Verification testing focuses on scenarios where we know what failure looks like and have established ways to mitigate it. We’re simply looking to verify our systems are working as expected. 

Gremlin can absolutely help automate verification testing. In fact, we highly recommend it and make it easy to do. With verification, you’re testing your systems against known, expected failures, so the risk of unintended or unexpected consequences is typically lower. As a safety precaution, some teams start by running verification tests in lower environments, but there is more urgency to start testing in production. Testing in production is the only way to validate both our system's logic and its current operational configuration with 100% certainty.

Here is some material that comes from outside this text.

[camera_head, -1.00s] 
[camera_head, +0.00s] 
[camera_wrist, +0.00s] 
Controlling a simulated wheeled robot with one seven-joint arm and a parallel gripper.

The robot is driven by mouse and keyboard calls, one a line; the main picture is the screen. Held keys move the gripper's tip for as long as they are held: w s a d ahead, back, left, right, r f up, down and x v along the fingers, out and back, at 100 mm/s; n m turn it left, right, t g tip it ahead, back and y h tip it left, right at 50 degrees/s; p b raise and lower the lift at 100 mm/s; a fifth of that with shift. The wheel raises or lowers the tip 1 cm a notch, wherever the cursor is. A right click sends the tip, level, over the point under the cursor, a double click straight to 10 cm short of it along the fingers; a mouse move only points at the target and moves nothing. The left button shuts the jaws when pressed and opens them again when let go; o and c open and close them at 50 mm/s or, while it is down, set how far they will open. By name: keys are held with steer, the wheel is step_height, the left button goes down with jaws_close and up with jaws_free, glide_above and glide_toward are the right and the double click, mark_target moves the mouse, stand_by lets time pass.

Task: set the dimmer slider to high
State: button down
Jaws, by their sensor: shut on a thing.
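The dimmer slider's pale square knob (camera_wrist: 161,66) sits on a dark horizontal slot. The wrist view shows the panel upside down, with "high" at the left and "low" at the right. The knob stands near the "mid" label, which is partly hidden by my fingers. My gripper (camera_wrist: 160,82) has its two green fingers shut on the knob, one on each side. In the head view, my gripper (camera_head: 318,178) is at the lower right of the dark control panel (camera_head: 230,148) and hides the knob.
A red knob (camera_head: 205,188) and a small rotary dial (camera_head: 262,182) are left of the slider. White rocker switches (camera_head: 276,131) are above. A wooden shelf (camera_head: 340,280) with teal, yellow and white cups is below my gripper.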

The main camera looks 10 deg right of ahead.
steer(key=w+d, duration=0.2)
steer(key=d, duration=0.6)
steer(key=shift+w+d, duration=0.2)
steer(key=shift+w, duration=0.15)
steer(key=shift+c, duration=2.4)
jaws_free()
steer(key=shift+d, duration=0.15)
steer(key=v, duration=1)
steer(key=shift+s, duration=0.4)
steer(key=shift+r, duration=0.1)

The cost of testing in your pipeline is speed

A key input to the conversation around where to automate testing is how much latency you’re willing to introduce in your pipeline. It can take up to two hours to run the full suite of resiliency tests that are included in Gremlin’s default recommended Reliability Management test suite—and five to six hours to run the extensive test suites common with Gremlin’s most mature users. That’s because it takes time to see how systems respond to tests, such as scaling up or down and failing over. And these tests shouldn’t be run in parallel (unless by design), so they must be sequenced out. This time doesn’t include the time needed to resolve any issues discovered during these tests. 

The bottom line: if you’re releasing multiple times per day or even multiple times per week, it may not be possible to test and mitigate issues in every release without significantly slowing down your pipeline. 

Three approaches to automated testing

We see three primary approaches to automating resilience testing in any given organization’s SDLC. Ultimately, it’s about striking the right balance between pipeline latency, safety, and coverage. 

1. Gating release candidates on running tests

Catching defects before production is often the goal with any type of testing, and if you have sufficient QA cycle time, gating promotion can work. But as noted above,  resilience tests can take significant time, so there’s a tradeoff between safety and time to delivery. 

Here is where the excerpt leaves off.